By Paul Lambert/NASCAR

In a star-studded field of Modifieds that visited Martinsville Speedway in the fall of 2000, veteran Reggie Ruggiero grabbed his fourth NASCAR Featherlite Modified Tour victory in Goody’s Body Pain 200.

In typical Martinsville fashion, it was not without drama, controversy and more than a few damaged race cars and hurt feelings.

It was Ted Christopher, who led 34 laps and appeared to be cruising to the victory before a late-race caution allowed Ruggiero one last shot at the win.

The winning pass occurred with nine laps to go, when Ruggiero dove under Christopher for the lead in turn one. The two made contact, and Christopher spun into the wall and out of the race.

The win was the second of the season for Ruggiero and the 41st of his career.

Christopher wound up 19th.

Coming into the penultimate race of the 2000 season, Ruggiero and Jerry Marquis were in the midst of a fierce championship battle. Both drivers were in search of their first Tour championship. Marquis was in his second full-time season on the Tour. Ruggiero, after finishing second in points six times prior, was making yet another run at the title.
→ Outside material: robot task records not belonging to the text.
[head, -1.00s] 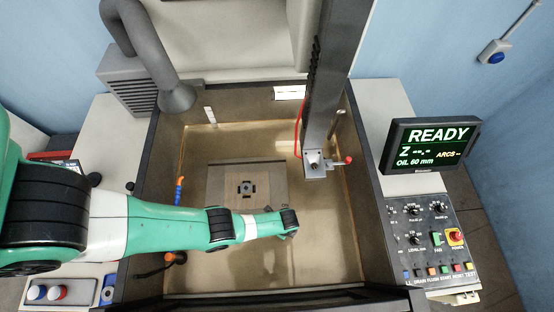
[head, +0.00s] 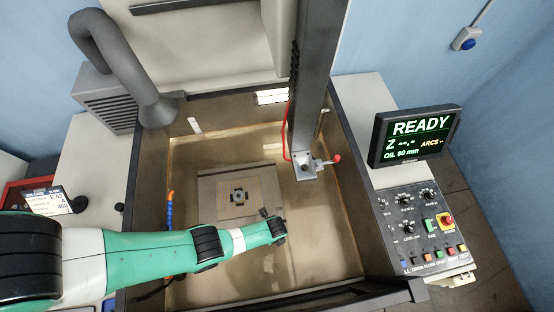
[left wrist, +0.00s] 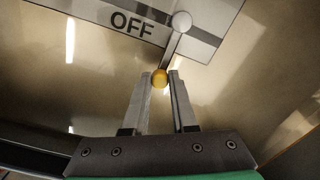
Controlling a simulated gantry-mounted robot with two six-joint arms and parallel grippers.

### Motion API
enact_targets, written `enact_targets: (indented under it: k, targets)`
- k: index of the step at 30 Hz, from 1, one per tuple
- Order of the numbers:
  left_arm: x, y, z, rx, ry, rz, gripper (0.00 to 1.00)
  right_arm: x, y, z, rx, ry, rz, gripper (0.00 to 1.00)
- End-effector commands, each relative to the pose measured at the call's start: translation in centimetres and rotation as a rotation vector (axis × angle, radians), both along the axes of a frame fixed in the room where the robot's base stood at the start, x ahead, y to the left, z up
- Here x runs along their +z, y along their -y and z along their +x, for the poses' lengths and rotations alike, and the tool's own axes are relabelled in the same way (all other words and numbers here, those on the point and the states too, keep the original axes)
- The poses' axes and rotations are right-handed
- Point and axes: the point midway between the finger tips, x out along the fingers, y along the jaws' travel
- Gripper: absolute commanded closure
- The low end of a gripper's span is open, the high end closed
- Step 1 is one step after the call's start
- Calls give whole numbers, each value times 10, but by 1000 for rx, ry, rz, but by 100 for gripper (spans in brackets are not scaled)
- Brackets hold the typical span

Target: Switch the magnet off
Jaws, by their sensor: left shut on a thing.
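The magnet chuck (head: 210,188), a grey plate with a yellow-lined top and a dark cross-shaped piece, lies in the tank. Its edge with the word OFF (left wrist: 132,24) shows in the left wrist view. A lever (left wrist: 171,50) runs from a pale round pivot (left wrist: 182,21) on that edge to a yellow ball knob (left wrist: 160,77). My left gripper (left wrist: 160,80) is shut on the yellow knob, one finger on each side. In the head view my left gripper (head: 266,213) is at the chuck's near right corner. My right gripper is not in view.
The tank wall (head: 345,165) surrounds the chuck. The machine's vertical head (head: 310,90) with a red-knobbed lever (head: 336,158) hangs behind and to the right. An orange-tipped blue hose (head: 169,210) stands left. A READY monitor (head: 415,135) and control panel (head: 425,230) are outside, right.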

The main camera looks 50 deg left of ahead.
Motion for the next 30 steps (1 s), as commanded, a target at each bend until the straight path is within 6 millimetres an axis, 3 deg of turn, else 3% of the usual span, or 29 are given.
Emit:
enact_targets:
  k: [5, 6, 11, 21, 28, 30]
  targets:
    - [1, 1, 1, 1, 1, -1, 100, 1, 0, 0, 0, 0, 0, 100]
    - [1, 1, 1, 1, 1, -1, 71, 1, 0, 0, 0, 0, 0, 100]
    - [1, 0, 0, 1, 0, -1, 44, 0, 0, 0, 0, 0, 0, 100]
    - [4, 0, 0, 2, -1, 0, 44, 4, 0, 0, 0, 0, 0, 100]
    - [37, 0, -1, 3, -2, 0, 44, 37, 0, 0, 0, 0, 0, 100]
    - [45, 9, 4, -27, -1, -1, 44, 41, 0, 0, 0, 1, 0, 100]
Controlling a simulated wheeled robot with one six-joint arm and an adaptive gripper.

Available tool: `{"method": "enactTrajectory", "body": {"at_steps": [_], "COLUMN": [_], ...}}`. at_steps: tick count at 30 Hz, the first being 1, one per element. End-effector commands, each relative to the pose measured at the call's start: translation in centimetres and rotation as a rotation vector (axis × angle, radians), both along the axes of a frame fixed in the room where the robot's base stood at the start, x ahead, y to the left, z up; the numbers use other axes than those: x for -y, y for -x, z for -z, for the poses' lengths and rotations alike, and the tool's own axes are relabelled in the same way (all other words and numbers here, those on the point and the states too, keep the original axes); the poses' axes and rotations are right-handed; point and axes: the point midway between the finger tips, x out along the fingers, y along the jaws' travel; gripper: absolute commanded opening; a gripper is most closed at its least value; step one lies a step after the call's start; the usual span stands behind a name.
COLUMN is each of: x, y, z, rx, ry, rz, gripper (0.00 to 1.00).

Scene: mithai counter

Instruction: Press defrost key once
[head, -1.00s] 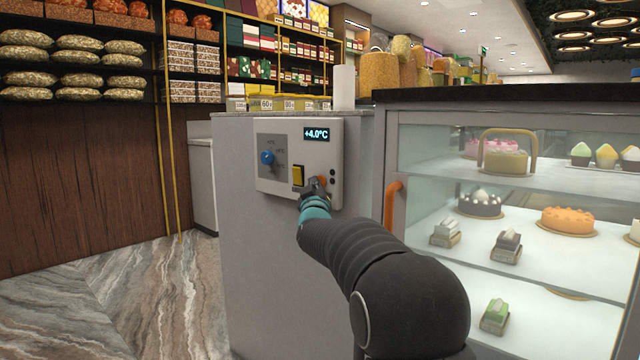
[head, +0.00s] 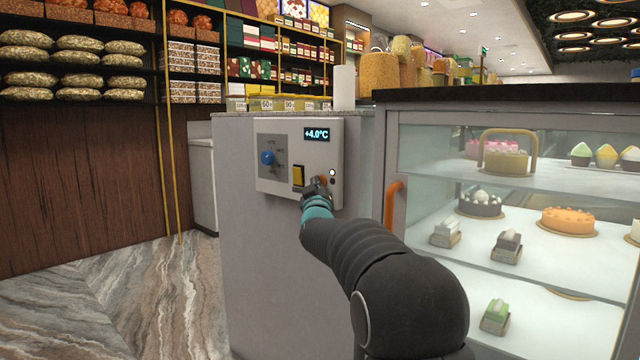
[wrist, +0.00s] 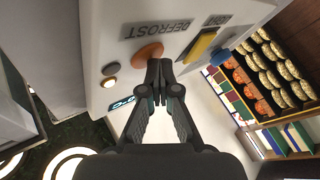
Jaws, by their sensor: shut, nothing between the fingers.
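A grey control panel (head: 281,135) is on the side of the counter cabinet. The orange defrost key (wrist: 148,52) shows in the wrist view next to the upside-down DEFROST label (wrist: 158,29); in the head view only a bit of it (head: 323,181) shows behind my fingers. My gripper (wrist: 160,68) is shut and empty, its tips right at the edge of the orange key. I cannot tell if they touch it. A small lamp (head: 332,172) above the key glows pale yellow, also in the wrist view (wrist: 109,82); a second lamp (wrist: 110,69) beside it is dark.
The panel also bears a blue knob (head: 267,158), a yellow rocker switch (head: 298,176) and a display (head: 317,134) reading +4.0°C. To the right, a glass cake case (head: 420,160) has an orange handle (head: 391,203). Marble floor to the left is clear.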

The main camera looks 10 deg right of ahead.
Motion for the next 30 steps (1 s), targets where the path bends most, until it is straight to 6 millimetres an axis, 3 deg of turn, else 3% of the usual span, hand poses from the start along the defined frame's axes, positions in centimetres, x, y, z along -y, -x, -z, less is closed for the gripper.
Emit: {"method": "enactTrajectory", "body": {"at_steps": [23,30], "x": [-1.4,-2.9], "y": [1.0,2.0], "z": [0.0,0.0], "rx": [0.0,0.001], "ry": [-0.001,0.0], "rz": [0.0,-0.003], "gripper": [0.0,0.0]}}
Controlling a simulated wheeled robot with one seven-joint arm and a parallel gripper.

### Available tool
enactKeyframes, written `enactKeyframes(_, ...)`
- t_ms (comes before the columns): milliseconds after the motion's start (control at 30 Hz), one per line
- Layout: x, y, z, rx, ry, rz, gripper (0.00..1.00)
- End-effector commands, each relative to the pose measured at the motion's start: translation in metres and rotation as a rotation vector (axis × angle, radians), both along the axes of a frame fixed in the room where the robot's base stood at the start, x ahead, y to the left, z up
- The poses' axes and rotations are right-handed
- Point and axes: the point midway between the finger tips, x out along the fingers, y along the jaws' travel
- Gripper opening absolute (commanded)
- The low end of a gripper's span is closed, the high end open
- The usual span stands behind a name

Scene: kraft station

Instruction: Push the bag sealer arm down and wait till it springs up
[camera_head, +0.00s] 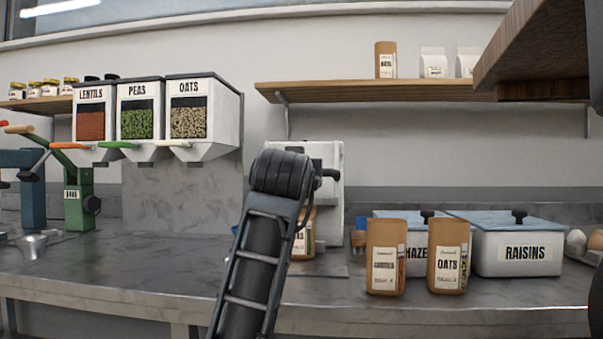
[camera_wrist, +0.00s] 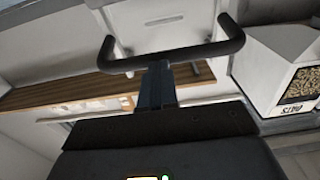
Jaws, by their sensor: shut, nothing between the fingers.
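The white bag sealer (camera_head: 328,155) stands on the counter at the middle in the head view, partly behind my arm. One end of its black handle (camera_head: 330,174) shows to the right of my wrist. In the wrist view the sealer arm's black U-shaped handle (camera_wrist: 190,55) crosses the top, in front of a white panel. My gripper (camera_wrist: 157,68) is shut and empty, its fingertips at the middle of the handle bar; whether they touch it I cannot tell. In the head view my arm hides the gripper. A kraft bag (camera_head: 304,240) stands at the sealer, partly hidden.
Two kraft bags (camera_head: 386,257) (camera_head: 447,256) stand right of the sealer, before lidded bins, one marked RAISINS (camera_head: 519,254). Dispensers (camera_head: 203,87) hang at the left; the oats one also shows in the wrist view (camera_wrist: 283,72). A wooden shelf (camera_head: 390,91) runs behind.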

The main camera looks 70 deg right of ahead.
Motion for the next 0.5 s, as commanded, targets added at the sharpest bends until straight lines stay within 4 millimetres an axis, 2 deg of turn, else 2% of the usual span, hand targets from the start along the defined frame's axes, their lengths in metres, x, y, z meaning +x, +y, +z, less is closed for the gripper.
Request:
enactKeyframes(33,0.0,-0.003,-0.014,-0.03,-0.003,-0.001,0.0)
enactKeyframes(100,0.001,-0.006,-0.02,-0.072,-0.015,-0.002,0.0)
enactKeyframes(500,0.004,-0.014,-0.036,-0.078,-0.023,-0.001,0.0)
RELATED: 2000 Goody’s Body Pain 200 Results | Final 2000 NASCAR Featherlite Modified Tour standings

Marquis had won the week prior at Stafford, retaking the point lead in the process. He was ahead of Ruggiero by just 18 points heading into Martinsville.

Along with Marquis and Ruggiero in the field that day were Tony Hirschman, Ted Christopher, Rick Fuller, and Jamie Tomaino, all of whom were Tour champions. Joining them were fellow Modified stars John Blewett III, Tom Baldwin, Ed Flemke Jr, and Tim Connelly. Making his second Tour start was a 24-year-old Burt Myers.

The 200-lap race saw six lead changes between five different drivers.

Ruggiero likely never would have gotten to Christopher’s back bumper, if it weren’t for contact between Marquis and Ruggiero. Marquis was trying to find a way under the slower Ruggiero when he clipped the inside curb and spun himself.

Despite a late-race spin, Marquis was able to rally up to second by the checkered flag. He and Ruggiero headed to the season-finale at Thompson separated by a mere eight points.

While Ruggiero won the race, it would be Marquis who won the championship, wrapping up the title with a fifth-place finish two weeks later at Thompson with a scant 36-point cushion. It would mark the seventh time that Ruggiero finished as the championship runner-up.

Comments

  1. solstaseson says

    Just always wonder what Rowan Pennick thought when he heard the news TC was gone, Stuff a guy into the wall hard,,,,,,,, who had a bad back.

  2. The Atomic Punk says

    REGGIE!!!!!

  3. Ruggiero really is the perfect pick for the Balboa in the SRX race. Certainly better then Rocco or Coby. Everyone loves Reggie or most everyone. True he’s a bit long in the tooth at 69 but Ribbs is no spring chicken either at 66. Ruggiero could do well simply by muscle memory. Great back story to working for a top NASCAR team as well.

  4. Looks remarkably like some of the racing we have today. You know the kind that many fans with rose colored long term memory say never happened with the greats of the past. Not passing on the high side. Not proving you’re faster or allowing the leader to run his line by racing around him. Not backing off a bit and showing the leader respect if you aren’t fast enough to do it on the outside. Nope, a pretty typical dive bomb move only this one taking out the leader and with no penalty.
    Or the notion that there was a time when top racers were white knights that always earned victories clean and raced for the win on the outside NEVER EXISTED!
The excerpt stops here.